TASK OBJECTIVE = Note how many lines in the entries contain the string "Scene", then give that number and nothing else.

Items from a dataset

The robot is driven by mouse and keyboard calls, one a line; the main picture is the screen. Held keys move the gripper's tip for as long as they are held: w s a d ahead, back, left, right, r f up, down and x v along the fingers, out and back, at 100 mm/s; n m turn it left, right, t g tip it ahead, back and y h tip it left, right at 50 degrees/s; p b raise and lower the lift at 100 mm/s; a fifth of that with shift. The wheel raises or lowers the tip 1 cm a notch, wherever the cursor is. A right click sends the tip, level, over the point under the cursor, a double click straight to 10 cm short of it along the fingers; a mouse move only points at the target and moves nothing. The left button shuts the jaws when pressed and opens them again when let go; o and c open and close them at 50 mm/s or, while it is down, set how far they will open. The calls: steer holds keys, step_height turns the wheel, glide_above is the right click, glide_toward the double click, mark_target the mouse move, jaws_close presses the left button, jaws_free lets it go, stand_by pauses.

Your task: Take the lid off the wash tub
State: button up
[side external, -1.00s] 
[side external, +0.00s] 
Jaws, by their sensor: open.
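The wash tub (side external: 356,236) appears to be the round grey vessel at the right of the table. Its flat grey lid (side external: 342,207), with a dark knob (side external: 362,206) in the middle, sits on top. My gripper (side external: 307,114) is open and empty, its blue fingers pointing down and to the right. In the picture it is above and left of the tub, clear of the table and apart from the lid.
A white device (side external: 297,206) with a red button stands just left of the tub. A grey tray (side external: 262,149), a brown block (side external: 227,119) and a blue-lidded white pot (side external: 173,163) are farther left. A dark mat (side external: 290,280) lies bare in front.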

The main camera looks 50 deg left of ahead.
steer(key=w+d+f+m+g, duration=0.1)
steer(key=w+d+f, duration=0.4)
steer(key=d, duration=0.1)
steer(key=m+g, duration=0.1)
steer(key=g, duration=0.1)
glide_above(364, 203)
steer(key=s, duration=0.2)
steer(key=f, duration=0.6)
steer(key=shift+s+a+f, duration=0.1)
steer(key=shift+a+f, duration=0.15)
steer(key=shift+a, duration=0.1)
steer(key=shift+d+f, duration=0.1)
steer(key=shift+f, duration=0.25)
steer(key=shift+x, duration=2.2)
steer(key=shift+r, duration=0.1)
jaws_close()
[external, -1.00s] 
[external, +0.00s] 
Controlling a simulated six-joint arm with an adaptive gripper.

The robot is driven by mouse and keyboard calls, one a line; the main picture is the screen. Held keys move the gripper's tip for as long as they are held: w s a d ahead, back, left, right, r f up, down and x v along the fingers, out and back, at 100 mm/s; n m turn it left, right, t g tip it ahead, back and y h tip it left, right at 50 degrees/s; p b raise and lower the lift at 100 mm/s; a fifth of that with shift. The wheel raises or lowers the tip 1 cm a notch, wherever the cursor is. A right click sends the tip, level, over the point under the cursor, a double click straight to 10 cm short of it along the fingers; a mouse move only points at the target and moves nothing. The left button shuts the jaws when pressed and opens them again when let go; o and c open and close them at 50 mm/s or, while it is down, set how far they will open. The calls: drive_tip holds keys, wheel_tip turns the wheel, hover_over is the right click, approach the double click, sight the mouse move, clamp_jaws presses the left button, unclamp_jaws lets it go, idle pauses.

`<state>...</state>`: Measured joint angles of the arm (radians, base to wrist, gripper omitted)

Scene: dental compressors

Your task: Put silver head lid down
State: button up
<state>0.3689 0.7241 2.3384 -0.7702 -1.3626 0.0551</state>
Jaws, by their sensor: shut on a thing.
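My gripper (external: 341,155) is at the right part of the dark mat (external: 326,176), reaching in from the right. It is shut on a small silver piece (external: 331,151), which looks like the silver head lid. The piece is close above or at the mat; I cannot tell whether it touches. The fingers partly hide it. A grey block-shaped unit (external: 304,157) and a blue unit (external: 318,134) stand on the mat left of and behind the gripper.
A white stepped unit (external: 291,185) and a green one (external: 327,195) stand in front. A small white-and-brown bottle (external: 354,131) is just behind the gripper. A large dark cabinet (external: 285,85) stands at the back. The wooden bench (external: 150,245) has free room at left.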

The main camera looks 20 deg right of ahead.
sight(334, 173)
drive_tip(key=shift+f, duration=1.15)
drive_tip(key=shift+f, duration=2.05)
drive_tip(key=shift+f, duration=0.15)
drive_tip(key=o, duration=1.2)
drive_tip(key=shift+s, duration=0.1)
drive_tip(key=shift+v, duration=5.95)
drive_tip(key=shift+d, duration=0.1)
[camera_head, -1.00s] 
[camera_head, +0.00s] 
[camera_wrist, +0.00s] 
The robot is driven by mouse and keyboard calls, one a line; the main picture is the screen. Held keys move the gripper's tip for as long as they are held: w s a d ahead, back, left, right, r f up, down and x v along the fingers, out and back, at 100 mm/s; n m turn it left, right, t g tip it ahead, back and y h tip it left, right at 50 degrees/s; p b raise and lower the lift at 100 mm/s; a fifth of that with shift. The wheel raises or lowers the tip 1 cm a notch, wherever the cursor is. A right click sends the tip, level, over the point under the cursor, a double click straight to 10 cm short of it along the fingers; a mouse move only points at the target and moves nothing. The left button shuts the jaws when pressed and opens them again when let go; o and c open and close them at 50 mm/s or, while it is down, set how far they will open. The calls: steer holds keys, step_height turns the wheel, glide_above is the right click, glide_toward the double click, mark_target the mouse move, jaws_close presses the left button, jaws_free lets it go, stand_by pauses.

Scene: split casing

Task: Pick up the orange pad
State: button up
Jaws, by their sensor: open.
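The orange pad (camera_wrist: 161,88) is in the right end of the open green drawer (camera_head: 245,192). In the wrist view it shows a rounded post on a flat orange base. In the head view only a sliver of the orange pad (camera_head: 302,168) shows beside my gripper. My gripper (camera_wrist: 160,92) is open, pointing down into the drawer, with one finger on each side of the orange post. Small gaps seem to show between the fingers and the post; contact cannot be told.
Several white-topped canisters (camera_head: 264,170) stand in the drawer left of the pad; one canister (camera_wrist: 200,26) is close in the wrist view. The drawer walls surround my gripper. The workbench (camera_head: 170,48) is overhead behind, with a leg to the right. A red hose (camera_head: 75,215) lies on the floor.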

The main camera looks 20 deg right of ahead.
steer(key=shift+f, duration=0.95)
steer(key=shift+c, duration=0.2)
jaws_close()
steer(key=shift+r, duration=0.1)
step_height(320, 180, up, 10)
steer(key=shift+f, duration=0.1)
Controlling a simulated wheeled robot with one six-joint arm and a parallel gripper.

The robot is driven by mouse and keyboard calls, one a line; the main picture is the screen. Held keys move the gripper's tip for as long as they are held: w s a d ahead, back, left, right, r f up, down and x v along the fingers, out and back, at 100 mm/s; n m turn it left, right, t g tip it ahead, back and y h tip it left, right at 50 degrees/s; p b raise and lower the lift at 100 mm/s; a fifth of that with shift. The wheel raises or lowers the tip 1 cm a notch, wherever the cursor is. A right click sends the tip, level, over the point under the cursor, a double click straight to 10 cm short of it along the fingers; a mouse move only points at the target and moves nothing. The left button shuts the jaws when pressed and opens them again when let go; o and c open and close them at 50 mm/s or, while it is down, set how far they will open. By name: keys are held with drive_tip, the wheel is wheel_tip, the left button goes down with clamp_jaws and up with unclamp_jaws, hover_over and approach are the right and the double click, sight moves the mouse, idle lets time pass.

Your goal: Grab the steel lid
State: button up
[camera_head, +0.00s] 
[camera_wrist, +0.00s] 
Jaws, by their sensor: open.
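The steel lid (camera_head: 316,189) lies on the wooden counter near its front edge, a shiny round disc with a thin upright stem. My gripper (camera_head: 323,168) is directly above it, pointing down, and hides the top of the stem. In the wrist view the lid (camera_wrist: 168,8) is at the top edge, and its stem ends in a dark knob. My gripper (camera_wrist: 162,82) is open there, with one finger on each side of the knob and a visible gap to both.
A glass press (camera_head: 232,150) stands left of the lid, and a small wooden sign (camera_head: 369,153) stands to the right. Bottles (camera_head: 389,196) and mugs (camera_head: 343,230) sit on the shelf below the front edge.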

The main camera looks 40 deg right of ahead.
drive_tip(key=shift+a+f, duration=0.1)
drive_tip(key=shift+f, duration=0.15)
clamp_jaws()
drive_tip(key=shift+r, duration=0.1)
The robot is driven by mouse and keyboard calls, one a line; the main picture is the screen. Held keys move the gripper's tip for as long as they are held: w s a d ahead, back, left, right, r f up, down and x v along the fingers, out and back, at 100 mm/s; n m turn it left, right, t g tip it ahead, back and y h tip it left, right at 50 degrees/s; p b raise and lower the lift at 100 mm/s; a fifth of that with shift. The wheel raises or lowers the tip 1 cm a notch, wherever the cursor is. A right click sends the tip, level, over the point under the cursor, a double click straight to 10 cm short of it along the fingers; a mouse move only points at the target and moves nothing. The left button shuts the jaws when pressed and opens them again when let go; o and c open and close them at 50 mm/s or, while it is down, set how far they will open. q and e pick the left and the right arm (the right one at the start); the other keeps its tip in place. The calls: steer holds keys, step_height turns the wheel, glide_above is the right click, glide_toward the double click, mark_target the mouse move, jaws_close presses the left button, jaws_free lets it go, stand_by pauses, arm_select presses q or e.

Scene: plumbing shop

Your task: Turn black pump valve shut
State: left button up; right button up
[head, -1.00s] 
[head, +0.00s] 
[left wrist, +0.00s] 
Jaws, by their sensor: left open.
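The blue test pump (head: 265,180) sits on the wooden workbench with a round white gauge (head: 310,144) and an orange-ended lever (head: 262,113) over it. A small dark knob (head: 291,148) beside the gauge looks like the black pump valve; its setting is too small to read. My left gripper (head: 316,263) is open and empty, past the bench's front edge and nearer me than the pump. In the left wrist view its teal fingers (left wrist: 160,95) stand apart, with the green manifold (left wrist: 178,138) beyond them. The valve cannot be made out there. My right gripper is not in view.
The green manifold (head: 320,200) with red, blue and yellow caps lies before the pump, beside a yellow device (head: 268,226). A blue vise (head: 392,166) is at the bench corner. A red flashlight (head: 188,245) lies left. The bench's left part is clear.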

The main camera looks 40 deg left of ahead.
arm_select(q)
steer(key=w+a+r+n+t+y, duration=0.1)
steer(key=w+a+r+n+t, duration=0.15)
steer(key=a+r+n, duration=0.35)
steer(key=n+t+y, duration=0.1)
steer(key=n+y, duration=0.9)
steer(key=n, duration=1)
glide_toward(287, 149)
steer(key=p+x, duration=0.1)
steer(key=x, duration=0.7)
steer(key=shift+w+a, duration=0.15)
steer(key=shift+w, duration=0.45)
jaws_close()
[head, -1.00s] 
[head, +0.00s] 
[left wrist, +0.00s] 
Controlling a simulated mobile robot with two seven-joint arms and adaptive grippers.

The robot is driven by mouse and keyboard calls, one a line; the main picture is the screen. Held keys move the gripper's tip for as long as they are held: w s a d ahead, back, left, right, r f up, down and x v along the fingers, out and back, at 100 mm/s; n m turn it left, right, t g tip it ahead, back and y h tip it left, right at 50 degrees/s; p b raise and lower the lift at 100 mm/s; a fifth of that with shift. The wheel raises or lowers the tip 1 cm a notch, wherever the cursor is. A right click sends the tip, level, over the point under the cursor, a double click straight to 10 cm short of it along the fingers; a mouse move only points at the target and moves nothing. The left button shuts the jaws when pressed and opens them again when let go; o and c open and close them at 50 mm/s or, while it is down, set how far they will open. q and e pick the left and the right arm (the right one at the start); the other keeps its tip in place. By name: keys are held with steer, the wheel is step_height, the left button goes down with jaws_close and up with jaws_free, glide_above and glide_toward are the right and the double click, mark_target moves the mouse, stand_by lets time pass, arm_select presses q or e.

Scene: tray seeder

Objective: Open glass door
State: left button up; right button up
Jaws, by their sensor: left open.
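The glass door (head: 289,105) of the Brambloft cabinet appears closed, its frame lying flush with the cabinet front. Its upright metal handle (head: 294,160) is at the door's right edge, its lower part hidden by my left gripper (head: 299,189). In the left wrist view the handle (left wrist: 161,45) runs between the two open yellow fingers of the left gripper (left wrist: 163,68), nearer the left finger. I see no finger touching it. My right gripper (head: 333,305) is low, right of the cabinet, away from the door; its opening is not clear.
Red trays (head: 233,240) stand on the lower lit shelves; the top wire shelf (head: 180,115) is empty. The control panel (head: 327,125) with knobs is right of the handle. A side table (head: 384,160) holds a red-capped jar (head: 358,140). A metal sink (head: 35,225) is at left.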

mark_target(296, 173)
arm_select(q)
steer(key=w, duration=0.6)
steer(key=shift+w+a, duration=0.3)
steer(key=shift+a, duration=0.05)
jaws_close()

PROBLEM SOLUTION = 4